Part of the city’s Temple Quarter Enterprise Zone, the eight-storey 4 Glass Wharf is the third phase of this client’s development on the urban regeneration site, 3 Glass Wharf. Completing at the end of 2018, it has been pre-let in its entirety to HMRC. This brings the total area being developed by Salmon Harvester in the city over the last five years to 37,000m2.

Darling Associates has said the new building will pair with its 3 Glass Wharf development and will, with its predominantly glazed facade, celebrate the city’s history of glass production, its ‘Bristol Blue Glass’ being part of the city’s manufacturing heritage.

This will constitute the largest the largest office development in Bristol for the last decade at a time of great change to the centre. The dockside has been regenerated and a whole new city centre retail quarter created, but there has been virtually no new Grade A office supply. The City Council’s latest permission here seeks to redress that omission.


Client: 3 Rivers Development 

Architect: Mikhail Riches

Total area: 2,575m2

Planning authority: Mid-Devon District Council

Planning ref: 17/01509/MFUL


With a history of stalled private developments on this site, Mid-Devon Council created a special purpose vehicle that would unlock the potential of this riverfront location, which had lain dormant for 30 years. The architect won the national design competition with a picturesque, pitched-roof 39-home proposal in April 2017.

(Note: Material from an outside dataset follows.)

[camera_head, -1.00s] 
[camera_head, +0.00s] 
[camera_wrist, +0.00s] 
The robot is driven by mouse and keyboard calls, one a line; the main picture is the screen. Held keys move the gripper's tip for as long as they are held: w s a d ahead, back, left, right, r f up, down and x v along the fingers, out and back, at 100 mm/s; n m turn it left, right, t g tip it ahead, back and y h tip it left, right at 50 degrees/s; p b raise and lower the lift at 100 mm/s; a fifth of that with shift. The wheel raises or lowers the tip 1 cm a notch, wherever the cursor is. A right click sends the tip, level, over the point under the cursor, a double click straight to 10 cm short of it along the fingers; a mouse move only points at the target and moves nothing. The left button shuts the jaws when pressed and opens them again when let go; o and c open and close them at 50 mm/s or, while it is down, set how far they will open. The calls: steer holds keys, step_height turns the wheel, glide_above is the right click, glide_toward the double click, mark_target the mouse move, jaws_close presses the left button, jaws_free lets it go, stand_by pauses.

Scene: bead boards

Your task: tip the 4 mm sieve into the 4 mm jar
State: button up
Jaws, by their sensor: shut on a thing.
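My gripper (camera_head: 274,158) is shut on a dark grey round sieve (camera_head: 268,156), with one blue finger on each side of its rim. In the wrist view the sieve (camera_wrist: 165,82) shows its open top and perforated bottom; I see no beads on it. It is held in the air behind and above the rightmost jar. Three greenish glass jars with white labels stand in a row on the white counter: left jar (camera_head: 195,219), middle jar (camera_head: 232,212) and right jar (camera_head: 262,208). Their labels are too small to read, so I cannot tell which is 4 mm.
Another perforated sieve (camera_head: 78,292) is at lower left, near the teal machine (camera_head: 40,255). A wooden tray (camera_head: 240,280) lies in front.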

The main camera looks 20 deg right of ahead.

The new housing, on the banks of the River Exe, for private market sale, is made up of 16 one-bed and 12 two-bed flats in two four-storey apartment buildings to the east of the site, with nine two-bed and two three-bed houses in a terrace leading down to the riverfront – in all a steep 8m section from the top to the bottom of the site.

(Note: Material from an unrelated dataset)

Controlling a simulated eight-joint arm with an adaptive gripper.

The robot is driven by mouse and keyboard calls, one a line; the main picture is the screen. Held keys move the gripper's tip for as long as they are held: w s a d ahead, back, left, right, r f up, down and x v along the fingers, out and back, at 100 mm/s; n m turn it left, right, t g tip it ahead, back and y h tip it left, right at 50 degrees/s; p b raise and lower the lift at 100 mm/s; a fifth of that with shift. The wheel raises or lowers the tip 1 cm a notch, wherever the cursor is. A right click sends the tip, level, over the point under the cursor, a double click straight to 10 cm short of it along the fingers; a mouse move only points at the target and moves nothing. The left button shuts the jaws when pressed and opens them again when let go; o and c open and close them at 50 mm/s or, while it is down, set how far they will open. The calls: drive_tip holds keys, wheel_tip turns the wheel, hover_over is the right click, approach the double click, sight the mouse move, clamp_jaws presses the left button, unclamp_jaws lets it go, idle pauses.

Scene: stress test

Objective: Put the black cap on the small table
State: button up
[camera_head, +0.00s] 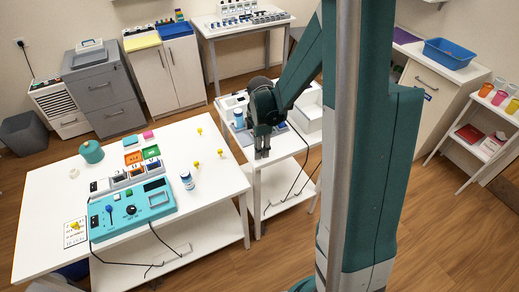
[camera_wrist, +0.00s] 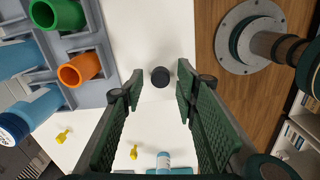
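The black cap (camera_wrist: 160,77) is a small dark round piece on a white tabletop in the wrist view. It lies beyond my fingertips, in line with the gap between them. My gripper (camera_wrist: 158,92) is open with its green padded fingers spread and nothing between them. In the head view my gripper (camera_head: 262,154) points down over the front of the small white table (camera_head: 257,180) in the middle. I cannot make out the cap in the head view.
A grey rack (camera_wrist: 92,42) with green and orange tubes and blue-labelled bottles is left of the cap. The large white table (camera_head: 100,245) holds a teal device (camera_head: 130,211), yellow pins and a white bottle (camera_head: 187,181). Wooden floor shows right of the small table.

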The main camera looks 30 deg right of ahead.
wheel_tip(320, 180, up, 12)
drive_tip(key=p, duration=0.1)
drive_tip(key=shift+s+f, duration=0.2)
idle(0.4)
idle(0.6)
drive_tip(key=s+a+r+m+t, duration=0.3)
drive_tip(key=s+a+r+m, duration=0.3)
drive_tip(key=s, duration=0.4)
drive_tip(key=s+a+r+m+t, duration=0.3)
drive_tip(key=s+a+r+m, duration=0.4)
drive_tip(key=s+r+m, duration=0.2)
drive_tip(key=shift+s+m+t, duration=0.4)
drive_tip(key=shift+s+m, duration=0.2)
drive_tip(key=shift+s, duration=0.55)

Materials will include brick, render and slate in a mix of tones, picking up on the local vernacular and scale of Tiverton. Three publicly accessible cobbled pedestrian lanes will run east west across the site, the gaps created between buildings maintaining views up from the river to St George’s Church and the Town Hall at the top of the slope.


Client: L&Q

Architect: PRP

Total area: 71,446m2

Planning authority: Reading Borough Council

Planning ref: 170509/FUL

  • Biscuit factory
    Biscuit factory Credit: Pixel flakes
  • Kenavon Drive middle canal
    Kenavon Drive middle canal Credit: Forbes Massie
  • Model Kenavon Drive
    Model Kenavon Drive Credit: PRP

A much bigger 765-home riverside development will be set on Reading’s Kennet, with 157 new homes affordable for local residents. The design comprises loft-style penthouses, apartments, ground floor duplexes and contemporary townhouses. Occupying the site of the Victorian former Huntley & Palmers biscuit factory, the development will also feature two new public squares and a new linear park with a café, restaurant, retail and flexible employment space for local workers.

PRP’s scheme will use a variety of traditional brick techniques and feature a ‘dynamic’ arrangement of saw tooth roofs, apparently referencing the capture of the former industrial site. The landscape team proposed a riverside promenade leading to the new square, with trees, lawns and fountains.

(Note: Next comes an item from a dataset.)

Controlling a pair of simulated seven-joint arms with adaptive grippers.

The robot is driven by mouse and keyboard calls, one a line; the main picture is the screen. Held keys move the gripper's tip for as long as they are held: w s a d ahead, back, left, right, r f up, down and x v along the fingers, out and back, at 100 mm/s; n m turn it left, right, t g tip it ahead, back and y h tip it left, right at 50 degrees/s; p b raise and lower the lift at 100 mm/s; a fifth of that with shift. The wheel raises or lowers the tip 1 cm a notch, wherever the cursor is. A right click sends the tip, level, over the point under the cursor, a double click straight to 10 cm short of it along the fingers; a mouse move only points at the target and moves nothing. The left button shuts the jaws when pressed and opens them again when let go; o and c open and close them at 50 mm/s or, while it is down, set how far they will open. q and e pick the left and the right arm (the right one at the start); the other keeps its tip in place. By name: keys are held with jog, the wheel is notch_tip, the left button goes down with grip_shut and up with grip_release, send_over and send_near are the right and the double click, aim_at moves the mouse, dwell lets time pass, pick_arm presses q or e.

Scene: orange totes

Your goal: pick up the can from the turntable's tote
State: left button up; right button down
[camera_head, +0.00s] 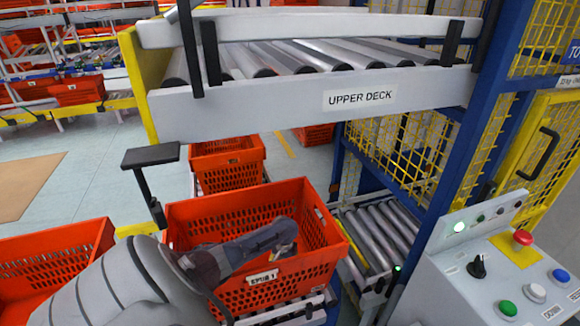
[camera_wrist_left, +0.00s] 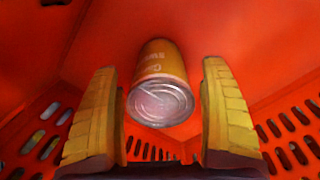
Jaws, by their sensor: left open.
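The can (camera_wrist_left: 160,75) is orange-yellow with pale lettering and a silver end that faces the left wrist camera. It is inside an orange tote with slotted walls (camera_head: 325,225), which carries a white label on its front. My left arm reaches over the tote's near side, and my left gripper (camera_head: 284,240) is down inside it. In the left wrist view its two yellow-padded fingers are apart, one on each side of the can, with a visible gap on both sides. The can cannot be made out in the head view. My right gripper is not in view.
A roller shelf marked UPPER DECK (camera_head: 300,105) hangs above and behind the tote. Another orange tote (camera_head: 60,262) stands at the left, and one more (camera_head: 228,163) behind. A control panel (camera_head: 510,265) with coloured buttons and a blue post (camera_head: 470,150) are at the right.

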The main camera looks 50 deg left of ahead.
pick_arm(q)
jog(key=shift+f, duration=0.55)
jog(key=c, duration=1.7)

Housing association L&Q manages more than 90,000 homes across London and the South East. It aims to deliver over 100,000 new homes over the next 10 years, half of them affordable to those on lower incomes. It has a £250 million community foundation that, it says, disburses to the neighbourhoods where it is active.


Client: Confidential

Architect: Invisible Studio

Total area: 474m2

Planning authority: Cornwall Council

Planning ref: PA17/10551


In Polzeath, on Cornwall’s northern coast, Invisible Studio has gained permission for a new three-storey dwelling to replace the existing one on an amazing site, Dunder’s Hill, looking west out over the sandy beach to the sea beyond. The site slopes steeply nearly 12m down towards the beach over its 46m length, which gave a lot of scope for the firm to make full use of the section. It also meant the massing of the house is hidden from the approach road side, keeping the scale small at this end.

This is a ‘spinal’ house, entered via courtyards allowing light into the rear areas of the house and preserving the main views of the sea. Bedrooms are reserved at the ‘entrance’ side, with all the main living spaces facing out to the sea views.

Materials are drawn from an understanding of the local vernacular. Low pyramidal roofs are clad in copper longstrip standing seam roofing with slate hanging for the walls. This is accentuated  by using three coursing heights staggered on the elevations. Secret box gutters keep the eaves lines clean. All this generates a modern home that feels very much part of its site.


Client: Royal Borough of Greenwich

Architect: Hawkins Brown

Total area: 2,329m2

Planning authority: Royal Borough of Greenwich

Planning ref no: 17/2879/F


As part of the regeneration of Plumstead High Street in Greenwich, Hawkins\Brown has taken on one of the grand dames of the street, its grade II-listed Edwardian library, extending and upgrading it to make it fit for 21st century users. In its new incarnation, Better Gyms will take on the new rear extension as part of the new library, leisure, cultural and sports centre.

The design is a critical element in the borough’s Plumstead urban framework, and was apparently developed in consultation with local residents as well as stakeholders. Work will involve the internal refurbishment of the existing library, the demolition of the non-listed extension to the rear, a two-storey extension to provide the leisure facility and public realm improvements around it. The building will also be truly accessible as a result.

Work is expected to begin in spring this year and be completed by autumn 2019.